Key risk factors: Real Estate
Key real estate going concern indicators include: vacancy rates rising above the level required to service debt, approaching loan maturity dates without committed refinancing, LTV covenant breaches triggered by declining property valuations, insolvency or lease default by major tenants, rising interest rates increasing debt service costs beyond rental income coverage, and inability to fund committed development projects or contractual obligations.
LTV covenant compliance — recalculate LTV ratios using current valuations (not book values) to assess proximity to covenant thresholds. A 5–10% decline in values could trigger breaches.
Debt maturity schedule — assess whether loans maturing within 12 months have committed refinancing. In tight credit markets, refinancing is not guaranteed, especially for secondary assets.
Vacancy rate trajectory — are vacancies increasing?

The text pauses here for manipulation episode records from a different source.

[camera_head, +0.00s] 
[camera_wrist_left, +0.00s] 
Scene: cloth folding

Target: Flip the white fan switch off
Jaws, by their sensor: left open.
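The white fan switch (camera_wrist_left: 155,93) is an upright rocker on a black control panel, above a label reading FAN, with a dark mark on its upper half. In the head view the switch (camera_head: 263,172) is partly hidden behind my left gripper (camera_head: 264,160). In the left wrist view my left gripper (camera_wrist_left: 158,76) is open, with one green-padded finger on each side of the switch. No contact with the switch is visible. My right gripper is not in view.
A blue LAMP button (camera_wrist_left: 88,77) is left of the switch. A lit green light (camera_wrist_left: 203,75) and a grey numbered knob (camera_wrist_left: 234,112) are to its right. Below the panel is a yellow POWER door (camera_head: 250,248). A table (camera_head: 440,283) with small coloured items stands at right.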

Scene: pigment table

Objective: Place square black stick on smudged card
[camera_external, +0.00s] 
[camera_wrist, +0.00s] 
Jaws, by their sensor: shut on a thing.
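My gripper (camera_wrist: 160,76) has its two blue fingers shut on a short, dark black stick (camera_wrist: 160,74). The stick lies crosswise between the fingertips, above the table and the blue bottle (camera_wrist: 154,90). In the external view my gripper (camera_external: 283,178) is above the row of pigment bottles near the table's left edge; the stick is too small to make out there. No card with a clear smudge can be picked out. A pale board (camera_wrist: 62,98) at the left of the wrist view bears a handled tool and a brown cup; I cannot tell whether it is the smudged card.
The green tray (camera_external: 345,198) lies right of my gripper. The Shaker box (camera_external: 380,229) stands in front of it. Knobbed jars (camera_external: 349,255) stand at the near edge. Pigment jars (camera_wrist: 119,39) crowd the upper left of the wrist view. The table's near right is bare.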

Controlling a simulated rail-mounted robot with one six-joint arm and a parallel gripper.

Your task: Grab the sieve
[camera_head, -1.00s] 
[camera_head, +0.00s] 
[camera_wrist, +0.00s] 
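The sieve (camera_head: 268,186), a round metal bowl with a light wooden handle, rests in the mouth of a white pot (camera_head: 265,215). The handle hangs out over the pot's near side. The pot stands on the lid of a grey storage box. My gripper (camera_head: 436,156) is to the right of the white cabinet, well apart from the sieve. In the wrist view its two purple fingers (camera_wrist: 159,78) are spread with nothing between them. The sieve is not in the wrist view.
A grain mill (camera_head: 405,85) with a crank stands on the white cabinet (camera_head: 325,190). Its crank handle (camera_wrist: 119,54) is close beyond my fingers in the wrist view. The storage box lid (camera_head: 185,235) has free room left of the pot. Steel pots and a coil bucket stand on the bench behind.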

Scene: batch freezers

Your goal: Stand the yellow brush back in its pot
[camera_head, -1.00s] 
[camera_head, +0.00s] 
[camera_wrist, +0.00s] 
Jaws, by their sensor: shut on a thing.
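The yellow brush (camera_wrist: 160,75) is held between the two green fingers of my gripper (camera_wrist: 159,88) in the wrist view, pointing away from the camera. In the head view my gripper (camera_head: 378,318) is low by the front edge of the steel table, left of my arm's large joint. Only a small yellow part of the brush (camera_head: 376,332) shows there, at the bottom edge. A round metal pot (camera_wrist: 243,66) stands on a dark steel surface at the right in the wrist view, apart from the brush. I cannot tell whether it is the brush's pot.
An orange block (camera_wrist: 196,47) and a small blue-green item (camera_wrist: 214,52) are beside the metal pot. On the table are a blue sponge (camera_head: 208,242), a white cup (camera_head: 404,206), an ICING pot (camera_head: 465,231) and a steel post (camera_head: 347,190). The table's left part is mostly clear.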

Calculate the void period before new tenants are secured and whether rental income covers debt service during voids.
Tenant creditworthiness — assess the financial health of the top 5–10 tenants by rental income. The insolvency of a single major tenant can collapse income coverage ratios.
Interest rate exposure — for variable-rate debt, model the impact of rate increases on debt service coverage. If interest rate hedges are expiring, the entity faces increased exposure.
Development commitments — entities with projects under construction have contractual obligations to complete them. Assess whether funding is in place and whether the completed project will generate sufficient returns.